- Thursday, August 6, 2015

When the media establishment begins telling the truth, it is positive proof that a Democratic heir apparent has finally lost the Mandate of Heaven. Poor Hillary! When the Washington Post and the New York Times begin to ask, “Was she lying then or is she lying now?,” they already know the answer to this trick question. Because when you finally connect those dots, Mrs. Clinton’s’s lying is her only consistent behavior, then and now, from Whitewater to Benghazi, from both sides of her mouth and faster than most people can tell the truth.

Take Washington Post writers Marc Thiessen and Dana Millbank. On Monday, Thiessen pointedly reminded readers that Sandy Berger (President Clinton’s former national security advisor) was preparing testimony for the 911 Commission when he improperly removed five classified documents from the National Archives. Mr. Berger narrowly avoided jail-time but did lose his security clearance and law license, all for removing only five classified documents, not the thousands possibly residing on Mrs. Clinton’s server.

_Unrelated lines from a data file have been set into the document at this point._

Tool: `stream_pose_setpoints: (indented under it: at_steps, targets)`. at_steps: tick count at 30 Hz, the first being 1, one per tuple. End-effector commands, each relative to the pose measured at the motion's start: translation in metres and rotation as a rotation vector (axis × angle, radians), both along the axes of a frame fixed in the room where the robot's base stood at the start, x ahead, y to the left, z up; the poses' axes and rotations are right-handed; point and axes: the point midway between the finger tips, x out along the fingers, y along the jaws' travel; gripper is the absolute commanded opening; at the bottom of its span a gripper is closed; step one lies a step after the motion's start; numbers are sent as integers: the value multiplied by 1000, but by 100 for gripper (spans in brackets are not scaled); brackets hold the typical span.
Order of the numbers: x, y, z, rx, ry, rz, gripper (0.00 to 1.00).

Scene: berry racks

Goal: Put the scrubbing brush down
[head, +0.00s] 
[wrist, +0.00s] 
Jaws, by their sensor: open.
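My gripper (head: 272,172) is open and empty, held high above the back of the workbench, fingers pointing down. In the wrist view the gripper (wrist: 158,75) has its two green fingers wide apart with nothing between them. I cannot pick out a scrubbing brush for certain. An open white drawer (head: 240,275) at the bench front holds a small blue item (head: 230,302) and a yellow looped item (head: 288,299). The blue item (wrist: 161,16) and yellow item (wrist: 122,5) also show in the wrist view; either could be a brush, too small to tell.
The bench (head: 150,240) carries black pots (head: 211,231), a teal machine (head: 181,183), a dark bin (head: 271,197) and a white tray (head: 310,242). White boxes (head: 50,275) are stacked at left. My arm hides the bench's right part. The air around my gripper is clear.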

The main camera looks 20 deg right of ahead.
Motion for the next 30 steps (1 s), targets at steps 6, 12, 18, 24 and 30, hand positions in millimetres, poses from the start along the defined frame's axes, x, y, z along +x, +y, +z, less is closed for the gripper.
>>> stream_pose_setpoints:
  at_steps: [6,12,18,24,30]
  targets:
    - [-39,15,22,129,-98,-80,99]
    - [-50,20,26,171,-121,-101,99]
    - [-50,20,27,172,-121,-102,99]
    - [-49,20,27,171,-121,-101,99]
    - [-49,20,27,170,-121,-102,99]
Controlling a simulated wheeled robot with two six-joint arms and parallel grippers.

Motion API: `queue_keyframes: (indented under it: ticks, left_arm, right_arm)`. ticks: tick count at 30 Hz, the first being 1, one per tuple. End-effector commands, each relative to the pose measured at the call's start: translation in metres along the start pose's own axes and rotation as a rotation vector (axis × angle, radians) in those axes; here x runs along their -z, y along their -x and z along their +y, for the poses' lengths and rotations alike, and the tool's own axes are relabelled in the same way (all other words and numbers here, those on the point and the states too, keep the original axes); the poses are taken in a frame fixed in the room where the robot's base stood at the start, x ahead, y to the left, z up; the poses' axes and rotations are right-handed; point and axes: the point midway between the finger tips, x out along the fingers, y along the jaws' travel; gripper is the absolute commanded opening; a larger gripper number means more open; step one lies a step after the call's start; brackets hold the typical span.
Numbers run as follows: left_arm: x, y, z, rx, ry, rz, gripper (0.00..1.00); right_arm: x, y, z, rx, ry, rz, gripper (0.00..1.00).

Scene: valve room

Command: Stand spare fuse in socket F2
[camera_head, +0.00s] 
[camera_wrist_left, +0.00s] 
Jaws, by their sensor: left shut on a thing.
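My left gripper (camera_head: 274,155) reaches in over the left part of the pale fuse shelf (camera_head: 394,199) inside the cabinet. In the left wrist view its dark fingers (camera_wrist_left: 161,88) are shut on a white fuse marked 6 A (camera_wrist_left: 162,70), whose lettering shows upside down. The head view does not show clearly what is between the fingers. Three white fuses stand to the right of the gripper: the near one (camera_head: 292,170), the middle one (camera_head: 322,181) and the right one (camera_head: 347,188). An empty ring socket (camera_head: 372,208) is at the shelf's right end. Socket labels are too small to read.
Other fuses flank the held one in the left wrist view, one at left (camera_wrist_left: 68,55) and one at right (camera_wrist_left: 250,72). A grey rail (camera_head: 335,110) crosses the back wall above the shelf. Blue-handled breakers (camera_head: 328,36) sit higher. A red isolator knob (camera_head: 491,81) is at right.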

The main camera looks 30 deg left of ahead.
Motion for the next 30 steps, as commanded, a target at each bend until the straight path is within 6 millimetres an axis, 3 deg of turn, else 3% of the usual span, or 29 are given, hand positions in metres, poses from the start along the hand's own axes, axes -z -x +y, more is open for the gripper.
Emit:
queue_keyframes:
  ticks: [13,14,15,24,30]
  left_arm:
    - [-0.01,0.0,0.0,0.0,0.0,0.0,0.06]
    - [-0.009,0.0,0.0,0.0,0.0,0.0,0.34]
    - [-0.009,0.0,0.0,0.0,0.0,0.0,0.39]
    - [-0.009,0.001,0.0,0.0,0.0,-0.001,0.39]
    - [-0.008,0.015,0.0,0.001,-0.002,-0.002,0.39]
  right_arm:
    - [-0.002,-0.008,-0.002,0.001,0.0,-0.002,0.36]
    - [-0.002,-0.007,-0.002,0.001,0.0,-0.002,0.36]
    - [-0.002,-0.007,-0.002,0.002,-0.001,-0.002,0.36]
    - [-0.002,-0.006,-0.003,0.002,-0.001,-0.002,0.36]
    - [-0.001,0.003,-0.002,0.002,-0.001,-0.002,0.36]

On Tuesday, Mr. Millbank opined that Hillary’s “ruinous secrecy” has been instinctive and enduring, from her reflexive 1993 refusal to release Whitewater records to the current “slow drip of disclosure” about her emails and private server. The gathering infamy even attracted scathing commentary from Grey Lady Maureen Dowd who used the august pages of the New York Times to compare Hillary to Boston Patriots quarterback Tom Brady: “They both have a history of subterfuge…Hillary with all her appearing and disappearing records.”

Probably the most remarkable thing is that Mrs. Clinton instinctively side-steps and conceals even when sanity suggests candor. Back in the early 90’s, I was staff director for a federal advisory panel charged with streamlining more than 800 defense procurement laws. Because those laws reflected an elaborate infrastructure of public and less-than-public interests, our meetings and deliberations were deliberately transparent. The Federal Advisory Committee Act (FACA), a “sunshine law” meant to outlaw backroom deals and improper influences, required that all outside experts be identified and their recommendations summarized. Our panel complied with FACA, finished ahead of schedule and provided the recommendations that in 1994 resulted in landmark legislation reforming all federal procurement.

But just as we were wrapping up, nasty stories began appearing about First Lady Hillary Clinton, then leading her husband’s efforts to overhaul healthcare. Mrs. Clinton had apparently gathered even wider advice than our modest panel, leading a 300-400 person staff and empanelling experts from all over the country to develop comprehensive legislative proposals. All done in secret behind the closed doors of the Clinton White House. While defense procurement law affected multiple constituencies, it paled when compared to the armed camps surrounding any healthcare initiative. So why would Mrs. Clinton try to keep those deliberations a closely guarded secret, especially given FACA’s common-sense restrictions?

The First Lady’s lawyers eventually appeared in Federal court, arguing with impeccable Clintonian logic that FACA was not applicable because “the First Lady is really the functional equivalent of a Government employee.” But possibly the best explanation of Ms. Clinton’s actions was given by the official White House spokesman, an amiable Democratic apparatchik named George Stephanopoulos. If the names of the 400 outside experts consulted by Mrs. Clinton were disclosed, Stephanopoulos argued, then “they would become subject to lobbying, to enormous pressure, and would not be able to do the work they have to do in a short period of time.” Translation: Mrs. Clinton is a vociferous advocate for public interest laws like FACA, until they conflict with what she envisions as her personal interests – or any agenda advancing her larger ambitions.

While Mrs. Clinton used her White House clout back then to beat the rap on FACA, she may have a tougher time with the espionage laws. The national security crimes of Title 18, US Code, were passed during World War I, contain rigorous language and mandate tough penalties for the careless compromise or deliberate disclosure of classified information. To Washington bureaucrats, nothing is sacred and all sensitive information is wildly over-classified (other than their spouse discovering that secret affair). But from Jonathan Pollard to Edward Snowden, the espionage laws reflect a continuing reality: American secrets are one of our few advantages in an increasingly hostile world.

Our leaders now inhabit a complex decision-making environment where top-secret, highly-compartmented information justifies daily policy choices. Executive branch and intelligence community assessments are integrated, blended and often indistinguishable. With cyber and other espionage threats growing, home-brew computers and personal aggrandizement are excesses deserving special contempt. Was it just yesterday that anyone appointed to high office understood that the first requirement was protecting the nation’s secrets? And acting as if you knew that occupying a “position of special trust and responsibility” always demanded unquestioned honor?

Ken Allard, a retired Army colonel, is a military analyst and author on national-security issues.